Uno studio australiano (Rousea & Hadley, 2018) cerca di comprendere i punti di vista di insegnanti e genitori su quello che risulta essere importante all’interno delle pratiche educative, con un’attenzione focalizzata sui concetti di amore (inteso come creazione di un ambiente emotivamente sicuro) e cura (intesa come azione volta a soddisfare bisogni fisici e a dare sicurezza). Anche se questi aspetti sono considerati nella pratica professionale, l’approccio neoliberista che promuove la competizione e si fonda sulla misurazione oggettiva degli esiti d’apprendimento non riconosce concetti quali l’amore o la cura, se non in misura secondaria (Hunkin, 2018). I risultati della ricerca mostrano una divergenza tra il punto di vista dei professionisti e quello delle famiglie in merito a ciò che viene ritenuto importante in ECEC. Nello specifico, i professionisti attribuiscono valore al linguaggio dell’apprendimento e dello sviluppo, mentre le famiglie ai concetti di amore, cura e benessere.

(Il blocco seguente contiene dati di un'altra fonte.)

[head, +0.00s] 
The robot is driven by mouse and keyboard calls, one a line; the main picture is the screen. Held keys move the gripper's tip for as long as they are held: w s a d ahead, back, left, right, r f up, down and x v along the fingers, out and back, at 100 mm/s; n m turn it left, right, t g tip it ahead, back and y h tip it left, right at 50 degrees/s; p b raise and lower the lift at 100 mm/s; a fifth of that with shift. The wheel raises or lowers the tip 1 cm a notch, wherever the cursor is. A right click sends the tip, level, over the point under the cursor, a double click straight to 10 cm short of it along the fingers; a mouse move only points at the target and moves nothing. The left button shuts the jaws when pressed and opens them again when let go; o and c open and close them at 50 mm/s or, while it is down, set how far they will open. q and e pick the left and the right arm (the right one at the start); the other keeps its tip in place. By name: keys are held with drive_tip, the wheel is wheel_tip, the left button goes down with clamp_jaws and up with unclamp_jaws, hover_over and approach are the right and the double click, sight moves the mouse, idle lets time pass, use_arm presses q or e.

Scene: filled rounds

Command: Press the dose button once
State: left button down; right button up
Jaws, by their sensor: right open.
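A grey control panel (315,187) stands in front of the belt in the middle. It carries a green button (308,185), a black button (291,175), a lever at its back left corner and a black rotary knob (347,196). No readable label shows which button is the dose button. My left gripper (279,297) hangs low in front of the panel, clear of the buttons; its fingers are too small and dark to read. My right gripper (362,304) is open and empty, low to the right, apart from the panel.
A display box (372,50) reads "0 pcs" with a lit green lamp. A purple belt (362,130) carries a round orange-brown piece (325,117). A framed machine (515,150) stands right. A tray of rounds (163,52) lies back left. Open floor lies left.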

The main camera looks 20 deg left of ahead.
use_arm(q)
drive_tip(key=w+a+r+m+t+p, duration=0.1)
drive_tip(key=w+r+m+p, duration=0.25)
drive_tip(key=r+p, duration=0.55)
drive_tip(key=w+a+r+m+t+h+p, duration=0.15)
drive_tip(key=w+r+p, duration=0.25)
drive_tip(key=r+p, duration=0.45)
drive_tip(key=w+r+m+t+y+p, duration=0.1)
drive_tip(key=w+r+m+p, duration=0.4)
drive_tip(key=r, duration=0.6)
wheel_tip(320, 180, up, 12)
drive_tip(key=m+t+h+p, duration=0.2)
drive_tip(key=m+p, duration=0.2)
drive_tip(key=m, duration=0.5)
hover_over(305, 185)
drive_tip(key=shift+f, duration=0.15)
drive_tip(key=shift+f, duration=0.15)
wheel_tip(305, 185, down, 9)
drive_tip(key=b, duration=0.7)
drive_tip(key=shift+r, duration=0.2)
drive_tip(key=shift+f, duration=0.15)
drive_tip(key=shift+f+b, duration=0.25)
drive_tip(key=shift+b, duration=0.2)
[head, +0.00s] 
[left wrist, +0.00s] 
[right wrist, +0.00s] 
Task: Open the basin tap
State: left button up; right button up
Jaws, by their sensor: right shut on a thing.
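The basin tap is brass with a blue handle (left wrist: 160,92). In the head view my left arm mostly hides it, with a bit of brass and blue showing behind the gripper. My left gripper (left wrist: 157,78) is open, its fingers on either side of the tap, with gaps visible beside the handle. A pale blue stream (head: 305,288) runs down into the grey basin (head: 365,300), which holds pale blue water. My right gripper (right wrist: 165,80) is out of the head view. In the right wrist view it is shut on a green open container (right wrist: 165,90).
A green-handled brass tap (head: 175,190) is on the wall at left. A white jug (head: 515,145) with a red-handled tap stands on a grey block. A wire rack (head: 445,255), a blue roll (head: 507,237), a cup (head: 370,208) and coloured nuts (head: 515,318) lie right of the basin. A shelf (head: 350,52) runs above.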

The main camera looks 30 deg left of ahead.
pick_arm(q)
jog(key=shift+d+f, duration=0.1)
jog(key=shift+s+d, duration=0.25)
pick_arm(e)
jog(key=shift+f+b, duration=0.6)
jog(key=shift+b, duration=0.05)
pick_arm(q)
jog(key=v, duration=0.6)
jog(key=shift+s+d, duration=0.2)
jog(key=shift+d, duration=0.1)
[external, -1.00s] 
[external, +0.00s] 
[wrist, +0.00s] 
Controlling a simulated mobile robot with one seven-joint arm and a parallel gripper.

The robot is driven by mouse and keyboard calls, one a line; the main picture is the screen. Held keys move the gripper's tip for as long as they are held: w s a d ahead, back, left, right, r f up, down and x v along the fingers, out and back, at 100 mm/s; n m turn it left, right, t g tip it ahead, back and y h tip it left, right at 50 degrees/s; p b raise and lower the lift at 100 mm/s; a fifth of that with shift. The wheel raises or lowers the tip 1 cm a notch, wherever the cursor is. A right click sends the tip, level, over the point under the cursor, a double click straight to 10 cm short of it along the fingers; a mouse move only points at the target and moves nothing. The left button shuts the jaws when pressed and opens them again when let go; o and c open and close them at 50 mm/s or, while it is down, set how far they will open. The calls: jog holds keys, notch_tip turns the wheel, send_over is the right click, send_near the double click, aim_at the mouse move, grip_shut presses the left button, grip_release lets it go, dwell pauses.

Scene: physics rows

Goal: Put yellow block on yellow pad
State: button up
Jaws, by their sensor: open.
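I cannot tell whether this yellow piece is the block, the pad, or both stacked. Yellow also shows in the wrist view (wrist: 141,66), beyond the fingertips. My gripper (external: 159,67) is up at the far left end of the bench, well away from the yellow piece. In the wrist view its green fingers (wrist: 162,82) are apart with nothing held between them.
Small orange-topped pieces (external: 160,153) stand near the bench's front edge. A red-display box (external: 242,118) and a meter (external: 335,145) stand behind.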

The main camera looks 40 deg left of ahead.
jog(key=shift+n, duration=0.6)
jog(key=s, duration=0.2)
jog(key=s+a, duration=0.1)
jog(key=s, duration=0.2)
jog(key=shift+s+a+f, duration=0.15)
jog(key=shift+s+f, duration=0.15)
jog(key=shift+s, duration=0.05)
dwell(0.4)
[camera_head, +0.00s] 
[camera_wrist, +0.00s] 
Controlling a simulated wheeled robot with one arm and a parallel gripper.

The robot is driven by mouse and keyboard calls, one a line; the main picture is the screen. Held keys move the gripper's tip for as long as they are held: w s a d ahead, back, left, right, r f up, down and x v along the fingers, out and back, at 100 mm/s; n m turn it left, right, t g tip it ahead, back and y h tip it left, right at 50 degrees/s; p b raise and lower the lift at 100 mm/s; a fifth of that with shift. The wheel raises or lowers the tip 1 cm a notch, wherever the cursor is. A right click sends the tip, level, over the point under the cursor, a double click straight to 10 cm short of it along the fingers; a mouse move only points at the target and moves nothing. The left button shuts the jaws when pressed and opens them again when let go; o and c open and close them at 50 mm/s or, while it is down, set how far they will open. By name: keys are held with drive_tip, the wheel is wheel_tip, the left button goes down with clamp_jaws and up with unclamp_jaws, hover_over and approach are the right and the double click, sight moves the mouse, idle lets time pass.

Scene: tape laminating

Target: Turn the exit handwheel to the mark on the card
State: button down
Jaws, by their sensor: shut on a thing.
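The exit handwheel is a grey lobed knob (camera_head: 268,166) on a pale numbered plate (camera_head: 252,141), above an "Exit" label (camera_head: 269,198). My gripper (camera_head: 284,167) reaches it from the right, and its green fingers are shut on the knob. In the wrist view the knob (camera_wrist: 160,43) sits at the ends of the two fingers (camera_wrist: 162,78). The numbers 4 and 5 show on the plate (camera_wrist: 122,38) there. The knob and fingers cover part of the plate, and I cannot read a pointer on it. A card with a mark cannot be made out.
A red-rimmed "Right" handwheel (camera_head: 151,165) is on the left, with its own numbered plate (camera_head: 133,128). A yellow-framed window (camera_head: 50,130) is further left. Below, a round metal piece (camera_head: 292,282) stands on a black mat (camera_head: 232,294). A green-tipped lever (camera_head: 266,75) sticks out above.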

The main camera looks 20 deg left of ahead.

In Nuova Zelanda, un piccolo studio indaga, con un approccio fenomenologico, la cura intesa come curriculum (Bussey & Hill, 2017). Per le autrici, il concetto di cura come curriculum fa riferimento al valore che le routines di base, tra cui l’igiene personale o l’alimentazione, rivestono in termini di opportunità di insegnamento/apprendimento per i bambini. La concezione di cura a cui fanno riferimento le ricercatrici richiama i lavori compiuti da Emmi Pikler a Budapest attorno al 1950. Gli esiti dello studio mostrano, da parte degli insegnanti, il tentativo di andare oltre i confini definiti da ciò che si dovrebbe insegnare, evidenziando un allontanamento dai processi di alfabetizzazione primaria. Le autrici sottolineano come la complessa questione della cura e della cura come curriculum richiederebbe una più approfondita concettualizzazione e come occorrerebbe riprendere nuovamente in esame le caratteristiche che qualificano il professionista nel contesto ECEC.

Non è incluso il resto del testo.